There are multiple ways you can make a will, such as handwriting one or seeking out a lawyer, but the easiest and most affordable way is to use an online will platform like Willful.
Willful is an online estate planning platform that allows you to easily complete your estate plan, including a will, power of attorney documents, and more, from the comfort of your own home in just 20 minutes.
Willful also guides you through how to sign and witness your documents to make sure they are valid based on the legal requirements of your province.
Download our Checklist for Creating a Will & Estate Plan in Canada →
Step 5: Make your will legal
Unless you live in British Columbia and would like to make a digital will, you must print your will and sign it in front of two valid witnesses. The witnesses must then sign the will to confirm they have witnessed your signature.
After that is complete, your will is legally valid!
Step 6: Store your documents in a safe place
Now that you have a legally-valid will, it’s time to keep it somewhere safe. The original copy of your will should be stored somewhere that is known and accessible to your executor.
If you’d like to keep it at home, you can store it in a fireproof box or a safe. Wherever you choose, make sure to keep it somewhere moisture-free and away from direct sunlight or anything that can impact the paper and ink.
You can also store it in a safe deposit box at your bank.

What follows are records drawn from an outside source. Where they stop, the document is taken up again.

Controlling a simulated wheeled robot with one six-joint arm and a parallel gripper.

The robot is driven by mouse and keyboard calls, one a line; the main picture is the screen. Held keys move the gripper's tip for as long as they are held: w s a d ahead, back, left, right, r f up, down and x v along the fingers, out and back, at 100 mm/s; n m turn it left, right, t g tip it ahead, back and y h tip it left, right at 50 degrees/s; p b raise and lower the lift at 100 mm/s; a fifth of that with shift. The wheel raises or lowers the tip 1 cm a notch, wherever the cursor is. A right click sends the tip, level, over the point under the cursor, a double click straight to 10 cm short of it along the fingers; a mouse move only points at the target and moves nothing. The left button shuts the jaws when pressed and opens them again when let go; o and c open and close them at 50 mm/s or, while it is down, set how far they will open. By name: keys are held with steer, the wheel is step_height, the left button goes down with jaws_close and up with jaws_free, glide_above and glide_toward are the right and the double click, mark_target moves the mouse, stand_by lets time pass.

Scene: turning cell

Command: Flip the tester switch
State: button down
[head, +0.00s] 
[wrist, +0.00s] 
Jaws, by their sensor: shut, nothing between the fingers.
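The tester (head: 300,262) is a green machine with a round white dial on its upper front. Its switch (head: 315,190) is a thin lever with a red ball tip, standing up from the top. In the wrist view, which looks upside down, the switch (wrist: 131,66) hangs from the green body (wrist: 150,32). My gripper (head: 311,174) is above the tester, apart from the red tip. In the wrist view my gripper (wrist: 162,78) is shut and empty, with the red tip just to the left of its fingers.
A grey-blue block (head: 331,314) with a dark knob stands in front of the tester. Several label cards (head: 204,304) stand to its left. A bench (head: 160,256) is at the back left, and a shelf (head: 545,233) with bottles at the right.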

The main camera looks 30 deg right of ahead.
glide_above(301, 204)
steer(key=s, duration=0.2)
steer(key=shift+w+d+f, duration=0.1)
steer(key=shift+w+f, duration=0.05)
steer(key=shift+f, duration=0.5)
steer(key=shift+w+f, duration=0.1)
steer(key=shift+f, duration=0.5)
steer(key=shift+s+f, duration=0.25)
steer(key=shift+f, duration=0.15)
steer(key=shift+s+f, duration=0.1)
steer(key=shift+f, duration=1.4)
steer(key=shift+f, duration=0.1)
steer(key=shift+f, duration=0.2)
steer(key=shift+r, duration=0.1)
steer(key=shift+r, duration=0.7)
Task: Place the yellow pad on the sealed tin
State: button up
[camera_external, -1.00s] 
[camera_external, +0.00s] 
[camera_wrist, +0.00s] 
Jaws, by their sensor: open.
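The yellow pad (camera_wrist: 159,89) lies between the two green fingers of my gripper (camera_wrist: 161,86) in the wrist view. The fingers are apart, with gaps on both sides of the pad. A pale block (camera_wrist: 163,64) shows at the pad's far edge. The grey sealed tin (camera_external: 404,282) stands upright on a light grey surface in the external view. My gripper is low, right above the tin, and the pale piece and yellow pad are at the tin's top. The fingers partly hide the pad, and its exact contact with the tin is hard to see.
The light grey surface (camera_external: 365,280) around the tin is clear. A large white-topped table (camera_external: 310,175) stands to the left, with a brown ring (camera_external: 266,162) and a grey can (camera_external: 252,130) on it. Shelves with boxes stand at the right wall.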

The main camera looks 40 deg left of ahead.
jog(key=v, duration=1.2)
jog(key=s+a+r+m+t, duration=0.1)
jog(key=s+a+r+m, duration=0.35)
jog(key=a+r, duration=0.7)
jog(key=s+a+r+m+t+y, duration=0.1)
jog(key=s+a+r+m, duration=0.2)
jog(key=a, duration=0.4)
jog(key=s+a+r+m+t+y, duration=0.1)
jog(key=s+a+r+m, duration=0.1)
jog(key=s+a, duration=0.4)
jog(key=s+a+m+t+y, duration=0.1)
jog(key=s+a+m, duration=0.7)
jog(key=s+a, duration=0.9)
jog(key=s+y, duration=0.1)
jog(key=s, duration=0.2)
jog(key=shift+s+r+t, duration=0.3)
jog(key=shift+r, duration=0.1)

Wherever you decide to store your will, it’s important to keep loved ones informed of its whereabouts.
Step 6: Register your will on CanadaWillRegistry.org
By taking the extra step to register your will with the Canada Will Registry, you help make sure your will can be found if your executor ever forgets where it is. Some provinces like BC and Quebec also have their own provincial will registries.
Protect your loved ones with an estate plan
Your estate plan is more than just your legacy – it can protect your family and loved ones after you pass on. By choosing an executor and documenting how you want your estate to be distributed, you ensure your family’s best interests will be taken care of.